Problem =
From the first line of the data through the line containing "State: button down", return each line exactly.

Dataset excerpt =
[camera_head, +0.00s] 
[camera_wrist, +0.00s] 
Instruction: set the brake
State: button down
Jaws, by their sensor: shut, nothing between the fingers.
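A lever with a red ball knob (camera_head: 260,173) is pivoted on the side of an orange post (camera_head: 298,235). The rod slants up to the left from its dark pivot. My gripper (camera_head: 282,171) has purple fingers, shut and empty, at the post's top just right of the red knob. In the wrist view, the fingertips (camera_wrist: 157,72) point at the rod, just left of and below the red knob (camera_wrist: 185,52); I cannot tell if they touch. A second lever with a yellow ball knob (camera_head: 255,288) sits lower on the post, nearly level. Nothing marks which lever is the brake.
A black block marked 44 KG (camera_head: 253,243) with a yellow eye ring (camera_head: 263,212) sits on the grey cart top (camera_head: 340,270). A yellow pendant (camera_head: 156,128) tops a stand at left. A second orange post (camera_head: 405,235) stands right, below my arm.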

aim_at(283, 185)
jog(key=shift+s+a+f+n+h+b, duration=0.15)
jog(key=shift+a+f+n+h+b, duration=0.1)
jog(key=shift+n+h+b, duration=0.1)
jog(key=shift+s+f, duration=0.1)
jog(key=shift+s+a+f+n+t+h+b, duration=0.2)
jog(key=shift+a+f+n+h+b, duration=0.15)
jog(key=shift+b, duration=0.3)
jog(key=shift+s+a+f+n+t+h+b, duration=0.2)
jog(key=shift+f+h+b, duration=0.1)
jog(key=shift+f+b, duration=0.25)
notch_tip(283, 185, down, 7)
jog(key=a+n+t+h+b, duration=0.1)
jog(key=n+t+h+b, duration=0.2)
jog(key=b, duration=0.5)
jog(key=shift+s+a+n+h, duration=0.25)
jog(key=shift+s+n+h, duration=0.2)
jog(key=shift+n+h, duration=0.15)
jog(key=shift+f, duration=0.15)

Output =
[camera_head, +0.00s] 
[camera_wrist, +0.00s] 
Instruction: set the brake
State: button down

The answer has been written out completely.